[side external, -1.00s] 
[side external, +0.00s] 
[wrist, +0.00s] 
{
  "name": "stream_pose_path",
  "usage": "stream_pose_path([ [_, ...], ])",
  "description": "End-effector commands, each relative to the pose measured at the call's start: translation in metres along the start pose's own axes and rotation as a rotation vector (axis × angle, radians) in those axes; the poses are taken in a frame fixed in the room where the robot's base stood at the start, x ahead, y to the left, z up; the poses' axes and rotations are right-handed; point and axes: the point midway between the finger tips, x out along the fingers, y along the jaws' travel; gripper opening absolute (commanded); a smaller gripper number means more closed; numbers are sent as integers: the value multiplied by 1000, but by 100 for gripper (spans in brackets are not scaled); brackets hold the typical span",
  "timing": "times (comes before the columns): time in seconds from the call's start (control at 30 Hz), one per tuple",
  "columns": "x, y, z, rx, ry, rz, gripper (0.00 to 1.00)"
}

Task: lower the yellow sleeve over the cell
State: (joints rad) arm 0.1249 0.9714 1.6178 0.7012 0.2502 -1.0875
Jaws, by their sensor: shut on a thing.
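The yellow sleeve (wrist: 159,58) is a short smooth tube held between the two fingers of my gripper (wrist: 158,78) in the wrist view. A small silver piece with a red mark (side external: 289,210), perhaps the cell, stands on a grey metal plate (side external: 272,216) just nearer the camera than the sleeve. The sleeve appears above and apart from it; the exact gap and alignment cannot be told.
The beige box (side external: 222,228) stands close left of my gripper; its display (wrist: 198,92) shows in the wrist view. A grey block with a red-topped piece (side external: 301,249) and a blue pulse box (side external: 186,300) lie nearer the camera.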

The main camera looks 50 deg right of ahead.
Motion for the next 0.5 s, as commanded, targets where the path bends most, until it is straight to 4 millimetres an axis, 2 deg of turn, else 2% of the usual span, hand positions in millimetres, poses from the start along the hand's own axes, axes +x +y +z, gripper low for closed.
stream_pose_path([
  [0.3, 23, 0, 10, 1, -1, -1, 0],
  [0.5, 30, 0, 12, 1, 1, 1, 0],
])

== Problem to work on ==
Type out all of the material again, word for word.

== Exercise output ==
[side external, -1.00s] 
[side external, +0.00s] 
[wrist, +0.00s] 
{
  "name": "stream_pose_path",
  "usage": "stream_pose_path([ [_, ...], ])",
  "description": "End-effector commands, each relative to the pose measured at the call's start: translation in metres along the start pose's own axes and rotation as a rotation vector (axis × angle, radians) in those axes; the poses are taken in a frame fixed in the room where the robot's base stood at the start, x ahead, y to the left, z up; the poses' axes and rotations are right-handed; point and axes: the point midway between the finger tips, x out along the fingers, y along the jaws' travel; gripper opening absolute (commanded); a smaller gripper number means more closed; numbers are sent as integers: the value multiplied by 1000, but by 100 for gripper (spans in brackets are not scaled); brackets hold the typical span",
  "timing": "times (comes before the columns): time in seconds from the call's start (control at 30 Hz), one per tuple",
  "columns": "x, y, z, rx, ry, rz, gripper (0.00 to 1.00)"
}

Task: lower the yellow sleeve over the cell
State: (joints rad) arm 0.1249 0.9714 1.6178 0.7012 0.2502 -1.0875
Jaws, by their sensor: shut on a thing.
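The yellow sleeve (wrist: 159,58) is a short smooth tube held between the two fingers of my gripper (wrist: 158,78) in the wrist view. A small silver piece with a red mark (side external: 289,210), perhaps the cell, stands on a grey metal plate (side external: 272,216) just nearer the camera than the sleeve. The sleeve appears above and apart from it; the exact gap and alignment cannot be told.
The beige box (side external: 222,228) stands close left of my gripper; its display (wrist: 198,92) shows in the wrist view. A grey block with a red-topped piece (side external: 301,249) and a blue pulse box (side external: 186,300) lie nearer the camera.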

The main camera looks 50 deg right of ahead.
Motion for the next 0.5 s, as commanded, targets where the path bends most, until it is straight to 4 millimetres an axis, 2 deg of turn, else 2% of the usual span, hand positions in millimetres, poses from the start along the hand's own axes, axes +x +y +z, gripper low for closed.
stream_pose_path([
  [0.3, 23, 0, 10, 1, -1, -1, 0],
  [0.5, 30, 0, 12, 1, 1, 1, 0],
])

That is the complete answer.